▶ _ITEMS_:
-- Start --
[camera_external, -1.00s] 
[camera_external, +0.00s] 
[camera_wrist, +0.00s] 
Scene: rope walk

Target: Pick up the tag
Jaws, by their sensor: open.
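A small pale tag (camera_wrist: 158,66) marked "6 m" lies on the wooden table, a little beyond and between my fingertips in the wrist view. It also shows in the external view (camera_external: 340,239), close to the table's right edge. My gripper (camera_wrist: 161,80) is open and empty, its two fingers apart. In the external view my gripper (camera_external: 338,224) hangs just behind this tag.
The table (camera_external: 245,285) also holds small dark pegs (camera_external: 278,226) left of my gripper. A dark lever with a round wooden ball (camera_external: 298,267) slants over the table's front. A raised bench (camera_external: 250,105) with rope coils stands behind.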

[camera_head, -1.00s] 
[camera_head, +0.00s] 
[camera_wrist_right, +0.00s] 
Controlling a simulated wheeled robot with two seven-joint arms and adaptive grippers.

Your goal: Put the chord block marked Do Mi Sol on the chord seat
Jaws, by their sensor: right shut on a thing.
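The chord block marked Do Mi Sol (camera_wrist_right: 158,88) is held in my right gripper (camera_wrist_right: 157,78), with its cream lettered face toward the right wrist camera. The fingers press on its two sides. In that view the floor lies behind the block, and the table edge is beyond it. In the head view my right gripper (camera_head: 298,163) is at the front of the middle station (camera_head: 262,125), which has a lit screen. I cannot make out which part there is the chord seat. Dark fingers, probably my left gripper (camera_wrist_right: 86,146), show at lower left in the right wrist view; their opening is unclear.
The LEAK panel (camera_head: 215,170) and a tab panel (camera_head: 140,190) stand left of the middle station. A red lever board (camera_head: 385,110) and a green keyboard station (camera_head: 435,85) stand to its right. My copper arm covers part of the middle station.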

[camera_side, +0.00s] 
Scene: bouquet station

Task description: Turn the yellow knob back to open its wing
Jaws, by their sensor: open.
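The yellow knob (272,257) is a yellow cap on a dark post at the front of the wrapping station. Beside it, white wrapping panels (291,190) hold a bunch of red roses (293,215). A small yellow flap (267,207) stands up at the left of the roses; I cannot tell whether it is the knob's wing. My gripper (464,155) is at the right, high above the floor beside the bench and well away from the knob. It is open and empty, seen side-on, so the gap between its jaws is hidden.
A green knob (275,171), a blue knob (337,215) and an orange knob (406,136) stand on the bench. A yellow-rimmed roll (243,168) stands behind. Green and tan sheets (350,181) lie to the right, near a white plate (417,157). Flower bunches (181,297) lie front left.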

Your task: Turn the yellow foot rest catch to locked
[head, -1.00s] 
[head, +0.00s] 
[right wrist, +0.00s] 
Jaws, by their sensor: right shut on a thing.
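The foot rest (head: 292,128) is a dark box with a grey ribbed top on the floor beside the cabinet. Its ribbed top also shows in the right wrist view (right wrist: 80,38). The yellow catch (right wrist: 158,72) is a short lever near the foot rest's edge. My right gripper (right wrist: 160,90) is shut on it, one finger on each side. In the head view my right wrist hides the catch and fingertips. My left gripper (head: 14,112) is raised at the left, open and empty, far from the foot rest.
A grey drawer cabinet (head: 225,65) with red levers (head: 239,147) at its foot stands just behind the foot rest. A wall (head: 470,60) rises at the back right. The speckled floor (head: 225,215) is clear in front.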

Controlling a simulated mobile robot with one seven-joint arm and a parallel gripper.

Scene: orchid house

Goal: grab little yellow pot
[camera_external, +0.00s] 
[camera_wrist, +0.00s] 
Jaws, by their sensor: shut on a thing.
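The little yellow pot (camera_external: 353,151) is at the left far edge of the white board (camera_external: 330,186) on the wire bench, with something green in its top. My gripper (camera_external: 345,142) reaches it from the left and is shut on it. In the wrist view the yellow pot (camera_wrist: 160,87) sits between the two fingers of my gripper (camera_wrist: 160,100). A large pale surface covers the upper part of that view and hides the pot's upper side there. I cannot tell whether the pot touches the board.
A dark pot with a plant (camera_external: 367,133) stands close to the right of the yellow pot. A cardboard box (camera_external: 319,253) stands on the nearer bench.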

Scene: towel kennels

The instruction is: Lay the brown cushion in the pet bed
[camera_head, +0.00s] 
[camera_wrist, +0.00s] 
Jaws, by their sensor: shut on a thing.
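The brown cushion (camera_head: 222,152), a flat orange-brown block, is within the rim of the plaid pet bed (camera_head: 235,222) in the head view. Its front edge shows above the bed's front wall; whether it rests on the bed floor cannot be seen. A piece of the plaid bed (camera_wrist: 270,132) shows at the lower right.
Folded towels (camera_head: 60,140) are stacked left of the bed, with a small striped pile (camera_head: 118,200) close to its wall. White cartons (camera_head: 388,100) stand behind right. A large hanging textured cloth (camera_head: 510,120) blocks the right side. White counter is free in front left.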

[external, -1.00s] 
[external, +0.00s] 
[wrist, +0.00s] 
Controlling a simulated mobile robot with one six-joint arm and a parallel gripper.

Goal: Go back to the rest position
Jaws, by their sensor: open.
-- End --
▶ _GIVEN EXERCISE_:
Quote each line of the data above exactly as written.

▶ _PROBLEM SOLUTION_:
[camera_external, -1.00s] 
[camera_external, +0.00s] 
[camera_wrist, +0.00s] 
Scene: rope walk

Target: Pick up the tag
Jaws, by their sensor: open.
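A small pale tag (camera_wrist: 158,66) marked "6 m" lies on the wooden table, a little beyond and between my fingertips in the wrist view. It also shows in the external view (camera_external: 340,239), close to the table's right edge. My gripper (camera_wrist: 161,80) is open and empty, its two fingers apart. In the external view my gripper (camera_external: 338,224) hangs just behind this tag.
The table (camera_external: 245,285) also holds small dark pegs (camera_external: 278,226) left of my gripper. A dark lever with a round wooden ball (camera_external: 298,267) slants over the table's front. A raised bench (camera_external: 250,105) with rope coils stands behind.

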[camera_head, -1.00s] 
[camera_head, +0.00s] 
[camera_wrist_right, +0.00s] 
Controlling a simulated wheeled robot with two seven-joint arms and adaptive grippers.

Your goal: Put the chord block marked Do Mi Sol on the chord seat
Jaws, by their sensor: right shut on a thing.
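The chord block marked Do Mi Sol (camera_wrist_right: 158,88) is held in my right gripper (camera_wrist_right: 157,78), with its cream lettered face toward the right wrist camera. The fingers press on its two sides. In that view the floor lies behind the block, and the table edge is beyond it. In the head view my right gripper (camera_head: 298,163) is at the front of the middle station (camera_head: 262,125), which has a lit screen. I cannot make out which part there is the chord seat. Dark fingers, probably my left gripper (camera_wrist_right: 86,146), show at lower left in the right wrist view; their opening is unclear.
The LEAK panel (camera_head: 215,170) and a tab panel (camera_head: 140,190) stand left of the middle station. A red lever board (camera_head: 385,110) and a green keyboard station (camera_head: 435,85) stand to its right. My copper arm covers part of the middle station.

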[camera_side, +0.00s] 
Scene: bouquet station

Task description: Turn the yellow knob back to open its wing
Jaws, by their sensor: open.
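The yellow knob (272,257) is a yellow cap on a dark post at the front of the wrapping station. Beside it, white wrapping panels (291,190) hold a bunch of red roses (293,215). A small yellow flap (267,207) stands up at the left of the roses; I cannot tell whether it is the knob's wing. My gripper (464,155) is at the right, high above the floor beside the bench and well away from the knob. It is open and empty, seen side-on, so the gap between its jaws is hidden.
A green knob (275,171), a blue knob (337,215) and an orange knob (406,136) stand on the bench. A yellow-rimmed roll (243,168) stands behind. Green and tan sheets (350,181) lie to the right, near a white plate (417,157). Flower bunches (181,297) lie front left.

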Your task: Turn the yellow foot rest catch to locked
[head, -1.00s] 
[head, +0.00s] 
[right wrist, +0.00s] 
Jaws, by their sensor: right shut on a thing.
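The foot rest (head: 292,128) is a dark box with a grey ribbed top on the floor beside the cabinet. Its ribbed top also shows in the right wrist view (right wrist: 80,38). The yellow catch (right wrist: 158,72) is a short lever near the foot rest's edge. My right gripper (right wrist: 160,90) is shut on it, one finger on each side. In the head view my right wrist hides the catch and fingertips. My left gripper (head: 14,112) is raised at the left, open and empty, far from the foot rest.
A grey drawer cabinet (head: 225,65) with red levers (head: 239,147) at its foot stands just behind the foot rest. A wall (head: 470,60) rises at the back right. The speckled floor (head: 225,215) is clear in front.

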Controlling a simulated mobile robot with one seven-joint arm and a parallel gripper.

Scene: orchid house

Goal: grab little yellow pot
[camera_external, +0.00s] 
[camera_wrist, +0.00s] 
Jaws, by their sensor: shut on a thing.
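The little yellow pot (camera_external: 353,151) is at the left far edge of the white board (camera_external: 330,186) on the wire bench, with something green in its top. My gripper (camera_external: 345,142) reaches it from the left and is shut on it. In the wrist view the yellow pot (camera_wrist: 160,87) sits between the two fingers of my gripper (camera_wrist: 160,100). A large pale surface covers the upper part of that view and hides the pot's upper side there. I cannot tell whether the pot touches the board.
A dark pot with a plant (camera_external: 367,133) stands close to the right of the yellow pot. A cardboard box (camera_external: 319,253) stands on the nearer bench.

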Scene: towel kennels

The instruction is: Lay the brown cushion in the pet bed
[camera_head, +0.00s] 
[camera_wrist, +0.00s] 
Jaws, by their sensor: shut on a thing.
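The brown cushion (camera_head: 222,152), a flat orange-brown block, is within the rim of the plaid pet bed (camera_head: 235,222) in the head view. Its front edge shows above the bed's front wall; whether it rests on the bed floor cannot be seen. A piece of the plaid bed (camera_wrist: 270,132) shows at the lower right.
Folded towels (camera_head: 60,140) are stacked left of the bed, with a small striped pile (camera_head: 118,200) close to its wall. White cartons (camera_head: 388,100) stand behind right. A large hanging textured cloth (camera_head: 510,120) blocks the right side. White counter is free in front left.

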[external, -1.00s] 
[external, +0.00s] 
[wrist, +0.00s] 
Controlling a simulated mobile robot with one six-joint arm and a parallel gripper.

Goal: Go back to the rest position
Jaws, by their sensor: open.

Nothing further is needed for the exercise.